Work required: Only the lines from the start up to and including the line containing "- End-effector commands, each" should be repeated, word for word.

Dataset content:
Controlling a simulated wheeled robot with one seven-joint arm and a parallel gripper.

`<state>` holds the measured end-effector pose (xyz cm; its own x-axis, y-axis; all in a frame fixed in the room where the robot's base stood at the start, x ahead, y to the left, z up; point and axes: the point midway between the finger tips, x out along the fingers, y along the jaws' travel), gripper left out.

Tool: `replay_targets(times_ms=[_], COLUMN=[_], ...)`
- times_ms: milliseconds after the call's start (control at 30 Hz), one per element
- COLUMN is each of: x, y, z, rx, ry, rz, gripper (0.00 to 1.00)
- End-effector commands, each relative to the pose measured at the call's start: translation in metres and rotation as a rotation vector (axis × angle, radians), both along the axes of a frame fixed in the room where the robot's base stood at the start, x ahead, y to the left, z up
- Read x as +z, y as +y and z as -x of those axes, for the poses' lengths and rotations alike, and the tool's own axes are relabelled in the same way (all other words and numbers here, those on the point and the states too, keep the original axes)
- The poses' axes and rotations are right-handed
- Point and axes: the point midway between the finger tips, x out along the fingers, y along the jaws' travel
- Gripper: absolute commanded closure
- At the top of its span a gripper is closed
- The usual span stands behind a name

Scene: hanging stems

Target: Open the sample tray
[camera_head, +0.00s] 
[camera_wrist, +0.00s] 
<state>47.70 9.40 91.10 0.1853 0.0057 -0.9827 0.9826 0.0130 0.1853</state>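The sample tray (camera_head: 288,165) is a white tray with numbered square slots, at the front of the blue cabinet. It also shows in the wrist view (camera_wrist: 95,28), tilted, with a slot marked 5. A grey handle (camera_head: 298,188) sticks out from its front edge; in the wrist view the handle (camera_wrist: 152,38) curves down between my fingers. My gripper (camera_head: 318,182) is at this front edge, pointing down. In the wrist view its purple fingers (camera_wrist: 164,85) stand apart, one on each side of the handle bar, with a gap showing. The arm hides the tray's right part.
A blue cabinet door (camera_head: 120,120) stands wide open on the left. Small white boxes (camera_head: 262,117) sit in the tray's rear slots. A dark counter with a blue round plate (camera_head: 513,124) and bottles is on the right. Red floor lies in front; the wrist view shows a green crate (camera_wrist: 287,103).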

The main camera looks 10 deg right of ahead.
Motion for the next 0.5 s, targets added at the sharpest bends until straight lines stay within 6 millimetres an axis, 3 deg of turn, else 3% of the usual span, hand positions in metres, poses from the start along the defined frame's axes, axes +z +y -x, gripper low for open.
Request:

Problem solution:
Controlling a simulated wheeled robot with one seven-joint arm and a parallel gripper.

`<state>` holds the measured end-effector pose (xyz cm; its own x-axis, y-axis; all in a frame fixed in the room where the robot's base stood at the start, x ahead, y to the left, z up; point and axes: the point midway between the finger tips, x out along the fingers, y along the jaws' travel), gripper left out.

Tool: `replay_targets(times_ms=[_], COLUMN=[_], ...)`
- times_ms: milliseconds after the call's start (control at 30 Hz), one per element
- COLUMN is each of: x, y, z, rx, ry, rz, gripper (0.00 to 1.00)
- End-effector commands, each relative to the pose measured at the call's start: translation in metres and rotation as a rotation vector (axis × angle, radians), both along the axes of a frame fixed in the room where the robot's base stood at the start, x ahead, y to the left, z up

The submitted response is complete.